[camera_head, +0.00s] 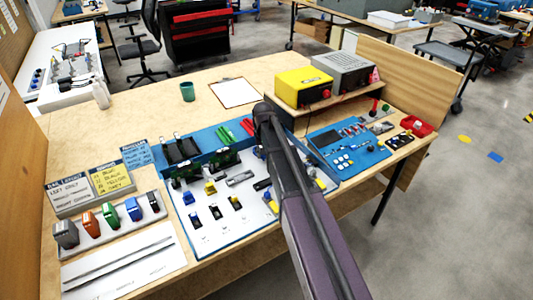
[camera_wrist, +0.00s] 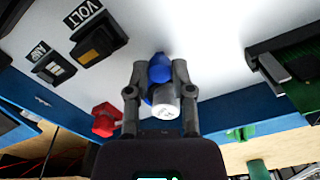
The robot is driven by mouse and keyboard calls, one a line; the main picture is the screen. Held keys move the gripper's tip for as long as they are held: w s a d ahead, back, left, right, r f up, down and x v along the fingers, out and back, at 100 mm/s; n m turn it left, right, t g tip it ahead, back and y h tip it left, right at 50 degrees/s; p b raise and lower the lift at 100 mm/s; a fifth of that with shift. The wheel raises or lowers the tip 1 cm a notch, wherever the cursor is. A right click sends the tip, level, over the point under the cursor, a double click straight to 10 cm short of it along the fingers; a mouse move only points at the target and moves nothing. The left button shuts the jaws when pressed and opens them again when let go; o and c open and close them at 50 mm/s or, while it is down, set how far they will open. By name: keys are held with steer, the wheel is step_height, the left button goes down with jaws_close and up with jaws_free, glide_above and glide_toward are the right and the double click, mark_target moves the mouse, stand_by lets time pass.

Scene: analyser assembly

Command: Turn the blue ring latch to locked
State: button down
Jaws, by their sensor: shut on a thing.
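The blue ring latch (camera_wrist: 160,68) shows in the wrist view as a blue piece around a white cylinder (camera_wrist: 165,101) on the white panel. My gripper (camera_wrist: 159,66) has one finger on each side of the blue piece and is shut on it. The fingers hide parts of its sides, and I cannot read a locked mark. In the head view my arm covers the latch and the gripper.
A red knob (camera_wrist: 106,120) is close to the left finger. Black switches marked VOLT (camera_wrist: 97,42) and AMP (camera_wrist: 54,68) are at upper left, and a green board (camera_wrist: 300,75) is at right. In the head view a yellow box (camera_head: 303,86) stands behind the panel.

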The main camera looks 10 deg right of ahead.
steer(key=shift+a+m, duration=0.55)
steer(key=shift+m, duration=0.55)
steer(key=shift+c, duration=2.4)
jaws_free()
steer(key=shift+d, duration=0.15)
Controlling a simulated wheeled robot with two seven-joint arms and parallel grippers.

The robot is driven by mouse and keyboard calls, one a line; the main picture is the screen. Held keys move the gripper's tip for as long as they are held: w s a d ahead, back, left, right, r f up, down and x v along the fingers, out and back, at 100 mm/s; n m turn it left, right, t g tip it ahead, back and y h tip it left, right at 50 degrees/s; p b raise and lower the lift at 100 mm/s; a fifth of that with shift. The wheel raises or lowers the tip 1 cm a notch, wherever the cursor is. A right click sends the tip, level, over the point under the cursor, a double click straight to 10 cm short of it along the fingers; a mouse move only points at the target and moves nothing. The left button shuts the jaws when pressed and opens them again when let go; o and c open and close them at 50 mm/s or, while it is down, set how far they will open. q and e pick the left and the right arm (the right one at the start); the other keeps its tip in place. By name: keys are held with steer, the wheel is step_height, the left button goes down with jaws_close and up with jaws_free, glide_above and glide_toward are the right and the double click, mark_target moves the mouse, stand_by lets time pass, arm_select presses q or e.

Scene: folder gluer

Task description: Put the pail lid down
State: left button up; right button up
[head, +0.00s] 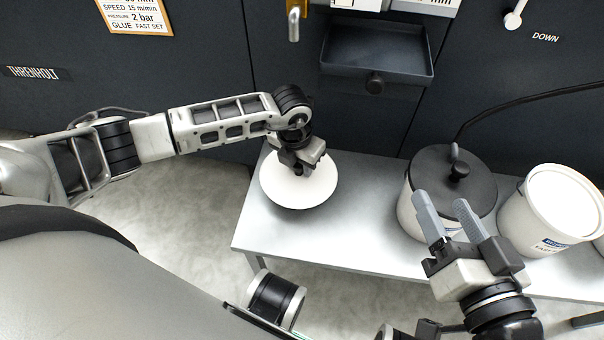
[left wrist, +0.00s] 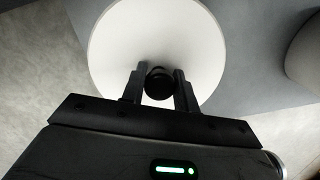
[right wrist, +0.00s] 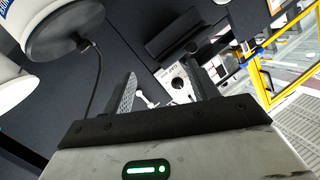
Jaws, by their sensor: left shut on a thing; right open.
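The pail lid (head: 298,192) is a round white disc with a dark knob (left wrist: 158,84) at its middle. It is at the left end of the grey table (head: 340,225) in the head view; I cannot tell whether it touches the top. My left gripper (head: 300,168) is above the lid and shut on its knob; the lid (left wrist: 120,50) fills much of the left wrist view. My right gripper (head: 450,220) is open and empty, in front of the black-lidded pot in the head view. No thing is between its fingers in the right wrist view (right wrist: 165,95).
A white pot with a black lid (head: 465,178) and a hose stands on the table's right part. A white pail (head: 520,228) with a white top stands beside it. A dark tray (head: 375,55) juts from the machine behind. The table between lid and pot is clear.

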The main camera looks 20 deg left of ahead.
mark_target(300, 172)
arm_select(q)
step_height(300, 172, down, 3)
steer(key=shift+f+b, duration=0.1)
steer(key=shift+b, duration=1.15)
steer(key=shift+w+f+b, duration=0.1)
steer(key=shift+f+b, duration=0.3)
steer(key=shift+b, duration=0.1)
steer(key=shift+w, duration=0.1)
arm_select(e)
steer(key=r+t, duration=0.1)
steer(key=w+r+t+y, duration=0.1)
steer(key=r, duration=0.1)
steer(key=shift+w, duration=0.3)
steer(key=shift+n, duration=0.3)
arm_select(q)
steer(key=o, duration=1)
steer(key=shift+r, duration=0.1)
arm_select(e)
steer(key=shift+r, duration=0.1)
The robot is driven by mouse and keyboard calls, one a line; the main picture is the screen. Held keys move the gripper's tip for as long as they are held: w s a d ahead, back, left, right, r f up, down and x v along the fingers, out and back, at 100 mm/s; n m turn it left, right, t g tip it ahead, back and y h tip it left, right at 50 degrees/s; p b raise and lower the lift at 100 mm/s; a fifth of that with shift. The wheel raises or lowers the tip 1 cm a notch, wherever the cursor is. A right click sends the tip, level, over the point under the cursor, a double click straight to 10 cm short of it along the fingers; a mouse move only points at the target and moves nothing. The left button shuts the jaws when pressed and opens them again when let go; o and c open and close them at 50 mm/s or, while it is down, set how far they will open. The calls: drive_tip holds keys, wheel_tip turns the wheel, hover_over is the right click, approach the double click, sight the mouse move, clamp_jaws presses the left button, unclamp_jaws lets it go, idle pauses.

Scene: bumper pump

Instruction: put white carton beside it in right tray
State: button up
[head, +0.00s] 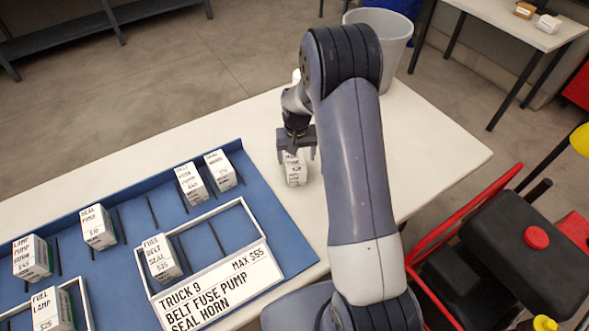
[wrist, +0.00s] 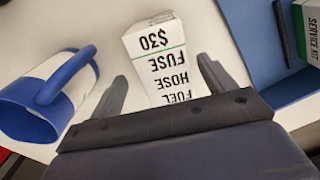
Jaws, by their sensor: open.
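My gripper (head: 296,150) is open over a white carton (head: 296,173) on the bare white table, right of the blue board. In the wrist view the carton (wrist: 155,58) reads FUEL HOSE FUSE $30 and shows between the open fingers of my gripper (wrist: 162,72); I cannot tell whether they touch it. The right tray (head: 262,262), labelled TRUCK 9 and MAX $55, has a white rim. A carton (head: 160,259) reading FUEL BELT SEAL $25 stands in its left compartment. The right part of the tray looks empty.
Several cartons stand on the blue board (head: 130,190) between dark dividers. Another tray (head: 85,303) is partly cut off at lower left. A blue-and-white handled container (wrist: 50,92) lies left of the carton in the wrist view. A grey bin (head: 395,45) stands beyond the table.

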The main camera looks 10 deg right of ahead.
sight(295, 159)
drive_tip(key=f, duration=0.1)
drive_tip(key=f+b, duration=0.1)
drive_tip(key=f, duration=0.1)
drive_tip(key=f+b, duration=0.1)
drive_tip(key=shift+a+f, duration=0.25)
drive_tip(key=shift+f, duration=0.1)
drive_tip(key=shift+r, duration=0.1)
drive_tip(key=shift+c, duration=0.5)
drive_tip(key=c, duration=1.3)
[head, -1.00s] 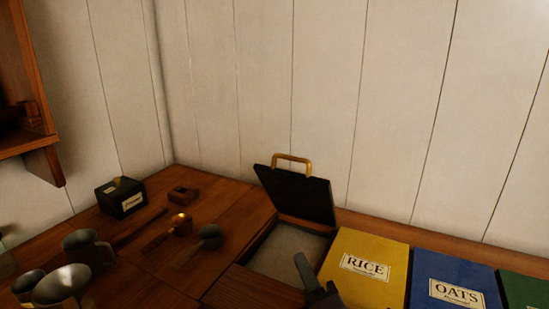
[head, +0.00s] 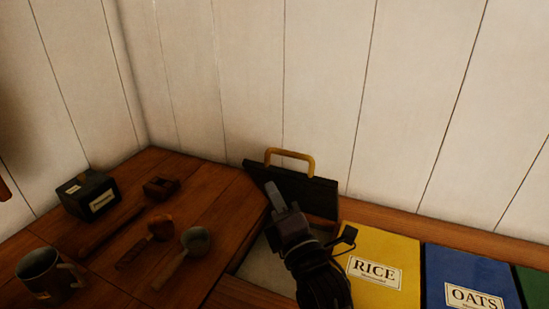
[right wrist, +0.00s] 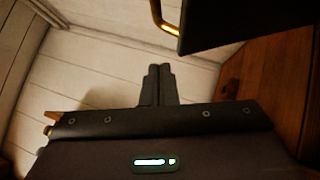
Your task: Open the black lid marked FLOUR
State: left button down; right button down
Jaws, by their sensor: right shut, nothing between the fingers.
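A black lid (head: 312,193) with a brass handle (head: 290,155) on its far edge stands raised at the back of its bin, near the white wall. No FLOUR lettering shows on the side I see. The open bin (head: 262,265) under it shows a pale inside, partly hidden by my arm. My right gripper (head: 275,195) is shut and empty, in front of the lid's lower left part; I cannot tell if it touches. In the right wrist view the closed fingertips (right wrist: 158,72) point at the wall, with the dark lid (right wrist: 235,22) at the upper right. My left gripper is out of view.
A yellow RICE lid (head: 385,245) and a blue OATS lid (head: 460,265) lie closed to the right, with a green lid beyond. On the wooden counter at left are a mug (head: 42,275), scoops (head: 195,242) and a black box (head: 90,193). The wall stands close behind.

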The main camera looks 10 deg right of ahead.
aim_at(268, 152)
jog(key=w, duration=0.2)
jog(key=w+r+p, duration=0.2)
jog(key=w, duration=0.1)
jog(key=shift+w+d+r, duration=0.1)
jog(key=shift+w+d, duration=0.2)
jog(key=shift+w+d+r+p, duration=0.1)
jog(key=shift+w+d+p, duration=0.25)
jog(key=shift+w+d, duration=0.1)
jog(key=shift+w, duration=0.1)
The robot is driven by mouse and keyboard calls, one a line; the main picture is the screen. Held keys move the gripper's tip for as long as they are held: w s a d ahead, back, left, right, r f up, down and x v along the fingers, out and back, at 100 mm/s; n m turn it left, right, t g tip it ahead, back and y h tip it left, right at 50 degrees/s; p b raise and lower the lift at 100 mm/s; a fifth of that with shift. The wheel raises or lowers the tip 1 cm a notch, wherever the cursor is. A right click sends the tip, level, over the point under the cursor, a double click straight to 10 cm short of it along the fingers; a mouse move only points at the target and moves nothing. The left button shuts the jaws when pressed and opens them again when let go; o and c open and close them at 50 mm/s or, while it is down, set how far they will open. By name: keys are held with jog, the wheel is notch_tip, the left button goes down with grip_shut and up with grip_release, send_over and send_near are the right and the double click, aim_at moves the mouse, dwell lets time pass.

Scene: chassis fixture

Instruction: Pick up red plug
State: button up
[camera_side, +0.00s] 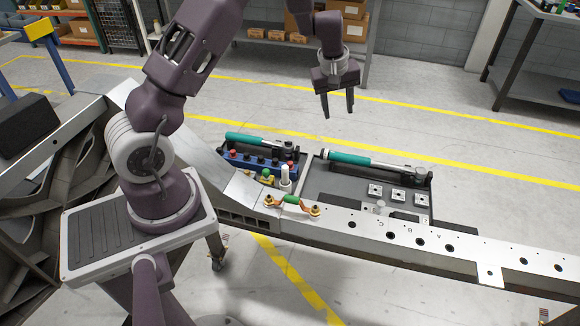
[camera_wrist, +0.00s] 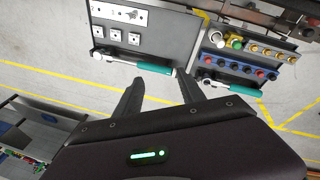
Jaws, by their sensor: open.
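A small red plug (camera_side: 233,153) appears at the left end of a row of dark plugs in a blue rack (camera_side: 262,169). The rack lies in the left tray, behind the chassis beam. My gripper (camera_side: 338,114) is open and empty, high above the floor, behind and to the right of the rack. Its two dark fingers (camera_wrist: 160,80) also show in the wrist view, apart from the trays.
Teal-handled tools (camera_side: 350,159) lie along the tray edges, one close behind the blue rack (camera_side: 248,139). White and green plugs (camera_side: 285,175) stand in front of the rack. The right tray (camera_side: 335,188) holds several square metal pieces. The metal chassis beam (camera_side: 400,235) runs along the front.

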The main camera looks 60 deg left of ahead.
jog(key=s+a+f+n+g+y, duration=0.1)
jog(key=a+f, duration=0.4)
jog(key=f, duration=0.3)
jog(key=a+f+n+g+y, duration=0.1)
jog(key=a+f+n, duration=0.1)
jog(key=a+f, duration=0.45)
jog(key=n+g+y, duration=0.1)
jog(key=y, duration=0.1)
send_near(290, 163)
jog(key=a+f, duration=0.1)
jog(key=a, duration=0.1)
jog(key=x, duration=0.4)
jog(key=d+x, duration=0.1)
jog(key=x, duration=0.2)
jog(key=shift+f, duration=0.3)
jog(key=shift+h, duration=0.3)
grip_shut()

----

Transcribe precisely the lines between the one that contains "State: button down" and the one that contains "Controlling a simulated", counting those two lines as part of the range.

→ **Solution to this exercise**
State: button down
Jaws, by their sensor: shut on a thing.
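The blue ring latch (camera_wrist: 160,68) shows in the wrist view as a blue piece around a white cylinder (camera_wrist: 165,101) on the white panel. My gripper (camera_wrist: 159,66) has one finger on each side of the blue piece and is shut on it. The fingers hide parts of its sides, and I cannot read a locked mark. In the head view my arm covers the latch and the gripper.
A red knob (camera_wrist: 106,120) is close to the left finger. Black switches marked VOLT (camera_wrist: 97,42) and AMP (camera_wrist: 54,68) are at upper left, and a green board (camera_wrist: 300,75) is at right. In the head view a yellow box (camera_head: 303,86) stands behind the panel.

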The main camera looks 10 deg right of ahead.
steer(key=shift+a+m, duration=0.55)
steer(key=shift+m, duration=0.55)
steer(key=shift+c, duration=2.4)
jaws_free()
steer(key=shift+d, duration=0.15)
Controlling a simulated wheeled robot with two seven-joint arms and parallel grippers.

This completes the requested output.